A DITADURA DAS FINANÇAS
João
Martins Pereira
Combate, Out. 1992
[...] O facto é que estamos bem longe dos
tempos em que os economistas, mesmo os de pendor mais liberal, se debruçavam
sobre os problemas do crescimento e do desenvolvimento económicos, como questão
central do seu ofício. E nem se discutia o pressuposto de que era ao nível da
“economia real” que se gerava a “riqueza colectiva” (bens e serviços, públicos
e privados, e os rendimentos para os adquirir) enquanto o sector financeiro se
destinava, no essencial, a fazer circular os recursos monetários dela
provenientes e a facilitar a sua aplicação em novos investimentos. A noção de
“investimento” era dominantemente “física” e “social” (aplicação de recursos em
áreas económica e socialmente reprodutivas).
Como recordava recentemente um cronista
de uma revista económica portuguesa, os três grandes motores do crescimento
económico foram então definidos como: o investimento em capital fixo
(infraestruturas, equipamento, maquinaria); o melhoramento qualitativo dos
recursos humanos (instrução de base, educação avançada,
formação profissional) inovação tecnológica (que então se designava por
“progresso técnico”). A transformação do crescimento em desenvolvimento
implicava juntar a esses motores a dimensão política, social (redistribuição) e
cultural.
A esta atitude não era alheia a memória
dos anos sombrios que se seguiram ao crash da Bolsa de Nova York em 1929, isto
é, dos perigos de deixar “embalar” a especulação financeira, em patente
divórcio com a realidade económica. Os mecanismos keynesianos anti-crise
conheceram por isso um enorme sucesso após 1945, até aos anos 70. E a presença
de uma esquerda actuante e influente (nomeadamente marxista) manteve uma
inegável pressão no mesmo sentido, será bom não esquecer.

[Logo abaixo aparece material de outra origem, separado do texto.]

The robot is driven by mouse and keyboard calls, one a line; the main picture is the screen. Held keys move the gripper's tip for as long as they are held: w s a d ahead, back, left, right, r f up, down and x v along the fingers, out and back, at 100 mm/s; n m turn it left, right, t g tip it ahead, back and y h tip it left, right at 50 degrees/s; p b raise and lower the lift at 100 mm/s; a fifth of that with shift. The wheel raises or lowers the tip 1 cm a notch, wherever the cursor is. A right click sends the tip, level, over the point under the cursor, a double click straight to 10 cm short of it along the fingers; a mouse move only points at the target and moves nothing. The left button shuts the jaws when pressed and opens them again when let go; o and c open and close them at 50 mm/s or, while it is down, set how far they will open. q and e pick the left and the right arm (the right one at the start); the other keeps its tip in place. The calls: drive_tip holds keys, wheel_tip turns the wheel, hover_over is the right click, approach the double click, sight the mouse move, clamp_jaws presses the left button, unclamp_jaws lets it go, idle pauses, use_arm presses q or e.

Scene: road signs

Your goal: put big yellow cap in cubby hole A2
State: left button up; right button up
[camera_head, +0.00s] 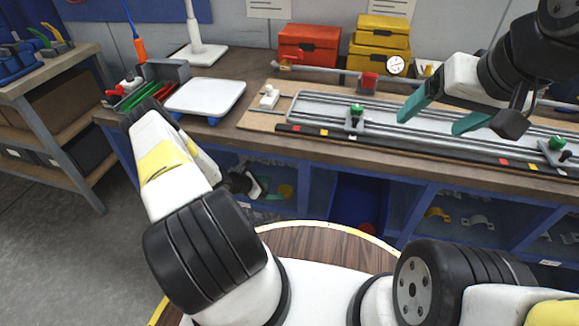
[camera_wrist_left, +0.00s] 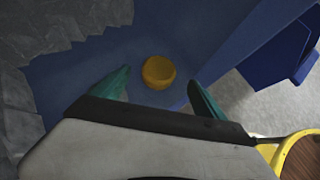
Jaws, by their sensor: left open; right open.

Hoje, na esteira dos anos 80
ultraliberais [...] tudo mudou. Instalou-se, perigosamente a “ditadura das finanças” [...]. Investir, nos nossos dias, passou
a significar “fazer aplicações financeiras”, isto é, comprar papéis e com isso
multiplicar o dinheiro sem qualquer actividade socialmente proveitosa, enquanto
“investidores” são os que a tal desporto se dedicam. E isto, que é chocante em
si, é-o tanto mais quanto maiores são as carências nos planos económico e
social [...].
A Bolsa nunca passou de um Casino (assim
lhe chamou Jacinto Nunes nos tempos de euforia) onde se procuravam fortunas
fulgurantes.
Entretanto, os chamados “novos grupos
económicos” de base industrial, que fizeram milhões durante o boom da
especulação bolsista (1986/87), ganharam-lhe o gosto e diversificaram as suas
actividades justamente para a área financeira, para o imobiliário, para a
distribuição, deixando praticamente de investir na indústria.
[...] O mundo financeiro parece pairar
acima da “economia real”, mas não paira. Basta ver como a revalorização do
escudo nos últimos anos, de raiz essencialmente especulativa, atingiu
fortemente as nossas indústrias exportadoras (disso é feita, em parte, a tão
falada “crise dos têxteis”). Basta saber que as empresas, como sempre sucedeu,
dependem, para o seu financiamento do sistema financeiro e dos seus comportamentos
(estes tantas vezes manipulados por interesses nebulosos, políticos ou outros).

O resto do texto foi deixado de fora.